● WHAT THE TASK REQUIRES
Tally the lines below that contain the word "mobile", and give only that number.

§ §

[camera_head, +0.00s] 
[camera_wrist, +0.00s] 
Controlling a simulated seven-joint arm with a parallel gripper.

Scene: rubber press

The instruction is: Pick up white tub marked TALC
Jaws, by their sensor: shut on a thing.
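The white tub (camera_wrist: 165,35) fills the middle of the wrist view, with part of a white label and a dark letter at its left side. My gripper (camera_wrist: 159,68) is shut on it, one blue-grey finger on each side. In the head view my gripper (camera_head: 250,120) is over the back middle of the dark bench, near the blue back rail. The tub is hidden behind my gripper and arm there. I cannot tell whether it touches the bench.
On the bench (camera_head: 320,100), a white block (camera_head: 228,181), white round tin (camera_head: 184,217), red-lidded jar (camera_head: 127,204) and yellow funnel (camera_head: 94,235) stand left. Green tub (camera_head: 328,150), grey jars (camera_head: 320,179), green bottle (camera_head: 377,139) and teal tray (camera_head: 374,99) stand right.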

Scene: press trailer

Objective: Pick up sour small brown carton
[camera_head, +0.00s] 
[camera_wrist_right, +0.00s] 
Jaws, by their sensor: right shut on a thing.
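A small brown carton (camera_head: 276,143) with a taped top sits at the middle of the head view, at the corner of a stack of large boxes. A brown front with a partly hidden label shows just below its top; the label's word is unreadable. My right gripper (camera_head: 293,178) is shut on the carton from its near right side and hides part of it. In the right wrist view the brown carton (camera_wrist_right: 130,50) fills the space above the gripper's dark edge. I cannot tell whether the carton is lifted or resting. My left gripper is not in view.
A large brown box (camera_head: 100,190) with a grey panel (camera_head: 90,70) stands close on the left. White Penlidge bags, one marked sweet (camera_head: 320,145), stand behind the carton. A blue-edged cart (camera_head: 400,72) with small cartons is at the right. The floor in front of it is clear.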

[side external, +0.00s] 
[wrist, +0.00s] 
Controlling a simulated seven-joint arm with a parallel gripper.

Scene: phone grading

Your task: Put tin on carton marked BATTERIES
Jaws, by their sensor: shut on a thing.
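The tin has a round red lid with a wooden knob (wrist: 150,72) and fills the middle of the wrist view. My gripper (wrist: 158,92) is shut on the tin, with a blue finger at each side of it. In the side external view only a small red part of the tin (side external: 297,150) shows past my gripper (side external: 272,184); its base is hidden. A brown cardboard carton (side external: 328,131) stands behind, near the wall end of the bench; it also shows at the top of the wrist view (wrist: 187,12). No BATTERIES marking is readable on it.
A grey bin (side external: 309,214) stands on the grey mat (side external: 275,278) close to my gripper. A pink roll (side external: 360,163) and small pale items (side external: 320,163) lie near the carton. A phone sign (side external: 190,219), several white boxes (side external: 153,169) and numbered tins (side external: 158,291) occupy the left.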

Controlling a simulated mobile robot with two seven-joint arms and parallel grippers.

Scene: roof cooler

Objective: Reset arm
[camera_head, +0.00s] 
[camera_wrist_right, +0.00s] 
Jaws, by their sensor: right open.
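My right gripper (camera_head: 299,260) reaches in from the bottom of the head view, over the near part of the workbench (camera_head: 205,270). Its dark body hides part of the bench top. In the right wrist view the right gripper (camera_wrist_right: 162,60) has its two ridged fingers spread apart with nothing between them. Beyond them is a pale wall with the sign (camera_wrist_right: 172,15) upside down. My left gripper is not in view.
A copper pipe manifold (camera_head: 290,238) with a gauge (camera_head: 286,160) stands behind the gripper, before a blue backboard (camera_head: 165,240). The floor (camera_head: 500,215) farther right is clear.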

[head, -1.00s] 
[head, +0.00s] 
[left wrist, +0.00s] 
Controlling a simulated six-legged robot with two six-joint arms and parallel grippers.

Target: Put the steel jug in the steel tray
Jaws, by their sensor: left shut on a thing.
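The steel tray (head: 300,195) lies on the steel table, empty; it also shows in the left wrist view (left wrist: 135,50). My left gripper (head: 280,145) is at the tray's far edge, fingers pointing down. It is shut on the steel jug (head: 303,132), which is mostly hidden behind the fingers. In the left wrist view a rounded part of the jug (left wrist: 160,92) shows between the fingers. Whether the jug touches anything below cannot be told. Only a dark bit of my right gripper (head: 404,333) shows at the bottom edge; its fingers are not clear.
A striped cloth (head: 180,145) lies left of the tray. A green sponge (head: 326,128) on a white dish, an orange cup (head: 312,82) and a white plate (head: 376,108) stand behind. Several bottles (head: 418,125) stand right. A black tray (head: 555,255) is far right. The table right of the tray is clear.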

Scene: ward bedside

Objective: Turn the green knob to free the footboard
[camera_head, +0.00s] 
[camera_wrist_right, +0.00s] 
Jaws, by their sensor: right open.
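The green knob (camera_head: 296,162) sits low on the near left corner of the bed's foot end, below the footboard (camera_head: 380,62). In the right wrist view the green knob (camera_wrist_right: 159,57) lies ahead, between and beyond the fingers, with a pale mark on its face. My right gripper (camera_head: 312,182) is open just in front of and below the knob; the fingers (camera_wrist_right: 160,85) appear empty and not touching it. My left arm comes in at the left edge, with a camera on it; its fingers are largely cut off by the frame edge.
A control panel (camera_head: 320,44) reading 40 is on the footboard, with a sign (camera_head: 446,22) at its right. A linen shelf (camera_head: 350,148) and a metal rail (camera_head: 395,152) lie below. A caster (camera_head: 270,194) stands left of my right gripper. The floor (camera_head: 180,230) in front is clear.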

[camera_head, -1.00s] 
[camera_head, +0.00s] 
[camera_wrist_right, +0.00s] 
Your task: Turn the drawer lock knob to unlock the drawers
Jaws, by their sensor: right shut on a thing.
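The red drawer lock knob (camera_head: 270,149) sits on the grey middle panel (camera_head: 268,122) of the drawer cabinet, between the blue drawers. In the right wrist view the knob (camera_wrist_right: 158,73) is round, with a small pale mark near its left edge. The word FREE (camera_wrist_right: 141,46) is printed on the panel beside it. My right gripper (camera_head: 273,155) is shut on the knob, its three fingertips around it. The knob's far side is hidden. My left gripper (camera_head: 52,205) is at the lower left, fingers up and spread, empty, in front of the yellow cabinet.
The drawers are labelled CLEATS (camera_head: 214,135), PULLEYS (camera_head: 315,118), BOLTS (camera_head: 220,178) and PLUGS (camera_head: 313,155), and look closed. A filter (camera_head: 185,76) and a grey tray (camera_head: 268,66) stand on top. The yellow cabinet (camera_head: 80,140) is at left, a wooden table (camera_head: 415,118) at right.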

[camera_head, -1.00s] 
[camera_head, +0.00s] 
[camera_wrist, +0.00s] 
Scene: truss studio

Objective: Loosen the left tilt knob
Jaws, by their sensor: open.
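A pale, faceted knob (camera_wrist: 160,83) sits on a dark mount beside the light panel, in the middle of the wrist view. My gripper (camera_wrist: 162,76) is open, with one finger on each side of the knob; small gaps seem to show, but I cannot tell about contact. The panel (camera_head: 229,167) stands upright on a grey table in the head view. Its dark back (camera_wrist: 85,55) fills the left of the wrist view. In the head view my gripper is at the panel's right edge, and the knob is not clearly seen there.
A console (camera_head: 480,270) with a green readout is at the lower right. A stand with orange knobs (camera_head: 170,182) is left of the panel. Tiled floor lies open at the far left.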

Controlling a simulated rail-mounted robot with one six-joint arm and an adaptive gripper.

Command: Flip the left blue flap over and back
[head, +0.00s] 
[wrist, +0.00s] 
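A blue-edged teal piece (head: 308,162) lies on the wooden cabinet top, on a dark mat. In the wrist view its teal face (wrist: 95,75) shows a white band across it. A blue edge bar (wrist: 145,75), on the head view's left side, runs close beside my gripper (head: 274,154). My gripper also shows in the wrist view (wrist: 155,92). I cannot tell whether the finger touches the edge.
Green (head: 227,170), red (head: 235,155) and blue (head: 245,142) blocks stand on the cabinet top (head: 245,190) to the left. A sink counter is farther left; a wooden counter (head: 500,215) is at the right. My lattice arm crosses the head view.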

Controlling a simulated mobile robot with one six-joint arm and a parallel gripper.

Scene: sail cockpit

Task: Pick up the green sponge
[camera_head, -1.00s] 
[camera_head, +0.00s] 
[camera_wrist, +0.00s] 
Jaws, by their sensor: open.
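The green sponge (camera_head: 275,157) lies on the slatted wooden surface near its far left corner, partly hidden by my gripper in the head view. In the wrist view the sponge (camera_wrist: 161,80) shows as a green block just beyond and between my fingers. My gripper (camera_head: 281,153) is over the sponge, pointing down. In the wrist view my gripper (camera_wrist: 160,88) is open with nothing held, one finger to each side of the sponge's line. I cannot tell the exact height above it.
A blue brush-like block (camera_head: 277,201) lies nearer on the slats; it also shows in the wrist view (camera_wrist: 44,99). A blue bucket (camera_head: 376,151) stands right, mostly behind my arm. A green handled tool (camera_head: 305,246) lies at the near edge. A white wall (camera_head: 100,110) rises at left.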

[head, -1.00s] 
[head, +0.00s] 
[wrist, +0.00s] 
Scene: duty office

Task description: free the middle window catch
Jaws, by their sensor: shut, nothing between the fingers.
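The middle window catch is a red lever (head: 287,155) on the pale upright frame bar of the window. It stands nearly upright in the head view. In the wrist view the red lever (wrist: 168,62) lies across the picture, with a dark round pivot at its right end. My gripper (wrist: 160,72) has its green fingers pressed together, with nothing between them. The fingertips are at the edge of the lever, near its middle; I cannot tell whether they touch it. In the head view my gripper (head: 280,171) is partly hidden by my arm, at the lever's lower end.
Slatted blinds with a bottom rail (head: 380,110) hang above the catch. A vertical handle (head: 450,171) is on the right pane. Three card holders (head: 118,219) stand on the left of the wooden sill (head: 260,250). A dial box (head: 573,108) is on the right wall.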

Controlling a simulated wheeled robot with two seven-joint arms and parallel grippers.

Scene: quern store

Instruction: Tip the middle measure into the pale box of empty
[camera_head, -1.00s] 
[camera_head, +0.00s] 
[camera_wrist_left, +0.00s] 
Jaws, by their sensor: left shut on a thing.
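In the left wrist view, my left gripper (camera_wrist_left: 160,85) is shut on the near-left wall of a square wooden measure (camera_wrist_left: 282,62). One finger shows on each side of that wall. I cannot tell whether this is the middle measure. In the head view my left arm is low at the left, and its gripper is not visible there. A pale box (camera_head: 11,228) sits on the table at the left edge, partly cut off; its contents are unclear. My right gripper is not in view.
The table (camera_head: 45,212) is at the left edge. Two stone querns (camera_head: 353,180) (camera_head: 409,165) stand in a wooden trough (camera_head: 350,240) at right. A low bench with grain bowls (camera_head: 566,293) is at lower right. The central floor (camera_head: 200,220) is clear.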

§ §

● EXPECTED ANSWER
2